■ **PROBLEM**: Nothing but the lines from the one containing "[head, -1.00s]" through the last line should be written out, please, exactly as they stand.

■ **PROVIDED DATA**:
## start
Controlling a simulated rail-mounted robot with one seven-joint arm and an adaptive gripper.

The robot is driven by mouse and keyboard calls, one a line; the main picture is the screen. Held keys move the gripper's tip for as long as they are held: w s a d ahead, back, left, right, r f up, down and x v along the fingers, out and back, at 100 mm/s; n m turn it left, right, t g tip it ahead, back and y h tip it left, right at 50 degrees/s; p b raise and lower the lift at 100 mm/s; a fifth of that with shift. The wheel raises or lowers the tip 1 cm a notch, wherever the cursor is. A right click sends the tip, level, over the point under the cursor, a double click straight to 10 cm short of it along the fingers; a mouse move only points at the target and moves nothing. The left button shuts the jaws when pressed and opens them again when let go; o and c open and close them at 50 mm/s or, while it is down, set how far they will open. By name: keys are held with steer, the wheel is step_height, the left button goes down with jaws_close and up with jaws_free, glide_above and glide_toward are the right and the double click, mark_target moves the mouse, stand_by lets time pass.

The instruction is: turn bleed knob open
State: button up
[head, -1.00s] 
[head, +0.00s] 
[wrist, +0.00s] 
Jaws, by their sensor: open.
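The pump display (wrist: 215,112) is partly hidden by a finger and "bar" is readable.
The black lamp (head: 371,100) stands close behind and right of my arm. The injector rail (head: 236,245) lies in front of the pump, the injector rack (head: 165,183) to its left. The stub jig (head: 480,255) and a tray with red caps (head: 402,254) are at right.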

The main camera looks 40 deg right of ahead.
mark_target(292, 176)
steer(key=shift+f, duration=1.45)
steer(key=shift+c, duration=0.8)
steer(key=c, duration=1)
## end
■ **FINISHED TASK**:
[head, -1.00s] 
[head, +0.00s] 
[wrist, +0.00s] 
Jaws, by their sensor: open.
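The pump display (wrist: 215,112) is partly hidden by a finger and "bar" is readable.
The black lamp (head: 371,100) stands close behind and right of my arm. The injector rail (head: 236,245) lies in front of the pump, the injector rack (head: 165,183) to its left. The stub jig (head: 480,255) and a tray with red caps (head: 402,254) are at right.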

The main camera looks 40 deg right of ahead.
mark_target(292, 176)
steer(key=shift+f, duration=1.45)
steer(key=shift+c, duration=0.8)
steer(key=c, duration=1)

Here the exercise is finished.